Formation of interconnected carbon-nanotube networks in rebar graphene sheets (credit: Zheng Yan et al./ACS Nano)

The networked nanotubes also make the material a better conductor than standard CVD-grown graphene, Tour said. Graphene as grown is never a perfect matrix of hexagons; instead, it consists of crystals that grow separately and connect at grain boundaries that disrupt the flow of electrons. The nanotubes in rebar graphene effectively bridge those boundaries.

“The big thing for industry is to see if they can get graphene to substitute for ITO for transparent displays,” Tour said. “But ITO is rigid, and it breaks when you drop your smartphone, for example. Graphene and nanotubes, on the other hand, would afford flexible displays.

“We showed in our tests that rebar graphene has better conductivity than normal graphene at the same transparency, and with layering, it could be ITO-competitive.”

Researchers at the University of Illinois, the University of Texas at San Antonio, and King Abdulaziz University, Saudi Arabia were also involved in the study.

The Office of Naval Research Multidisciplinary University Research Initiative (MURI), the Air Force Office of Scientific Research and its MURI program, the National Center for Research Resources and Health Disparities of the National Institutes of Health, and the National Science Foundation supported the research.

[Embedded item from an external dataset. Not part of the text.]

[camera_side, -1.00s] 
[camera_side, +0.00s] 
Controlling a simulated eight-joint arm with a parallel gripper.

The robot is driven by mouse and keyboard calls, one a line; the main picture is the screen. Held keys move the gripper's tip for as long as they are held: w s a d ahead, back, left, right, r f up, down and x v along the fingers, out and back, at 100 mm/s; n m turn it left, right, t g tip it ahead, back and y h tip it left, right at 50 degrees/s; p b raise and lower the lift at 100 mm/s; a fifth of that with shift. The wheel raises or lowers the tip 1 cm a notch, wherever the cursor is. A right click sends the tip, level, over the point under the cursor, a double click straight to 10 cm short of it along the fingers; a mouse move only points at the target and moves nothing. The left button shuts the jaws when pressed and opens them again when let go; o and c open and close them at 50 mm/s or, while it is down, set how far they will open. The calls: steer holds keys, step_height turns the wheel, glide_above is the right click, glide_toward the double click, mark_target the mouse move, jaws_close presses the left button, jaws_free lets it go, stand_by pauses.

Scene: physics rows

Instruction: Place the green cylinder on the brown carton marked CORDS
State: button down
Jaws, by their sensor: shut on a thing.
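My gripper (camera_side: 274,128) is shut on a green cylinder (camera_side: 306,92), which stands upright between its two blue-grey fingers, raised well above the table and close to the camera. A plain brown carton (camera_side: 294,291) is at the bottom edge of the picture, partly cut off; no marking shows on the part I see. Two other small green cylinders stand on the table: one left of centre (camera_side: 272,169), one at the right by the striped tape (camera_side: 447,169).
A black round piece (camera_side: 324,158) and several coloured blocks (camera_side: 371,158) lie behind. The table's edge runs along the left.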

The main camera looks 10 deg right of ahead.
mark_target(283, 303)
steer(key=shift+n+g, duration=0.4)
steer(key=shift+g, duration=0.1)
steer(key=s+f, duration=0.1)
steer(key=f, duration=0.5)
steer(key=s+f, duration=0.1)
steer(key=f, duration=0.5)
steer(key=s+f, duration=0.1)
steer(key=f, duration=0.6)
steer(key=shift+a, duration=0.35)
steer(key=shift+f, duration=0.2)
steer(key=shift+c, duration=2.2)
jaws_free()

Abstract of ACS Nano paper

As the cylindrical sp2-bonded carbon allotrope, carbon nanotubes (CNTs) have been widely used to reinforce bulk materials such as polymers, ceramics, and metals. However, both the concept demonstration and the fundamental understanding on how 1D CNTs reinforce atomically thin 2D layered materials, such as graphene, are still absent. Here, we demonstrate the successful synthesis of CNT-toughened graphene by simply annealing functionalized CNTs on Cu foils without needing to introduce extraneous carbon sources. The CNTs act as reinforcing bar (rebar), toughening the graphene through both π–π stacking domains and covalent bonding where the CNTs partially unzip and form a seamless 2D conjoined hybrid as revealed by aberration-corrected scanning transmission electron microscopy analysis. This is termed rebar graphene. Rebar graphene can be free-standing on water and transferred onto target substrates without needing a polymer-coating due to the rebar effects of the CNTs. The utility of rebar graphene sheets as flexible all-carbon transparent electrodes is demonstrated. The in-plane marriage of 1D nanotubes and 2D layered materials might herald an electrical and mechanical union that extends beyond carbon chemistry.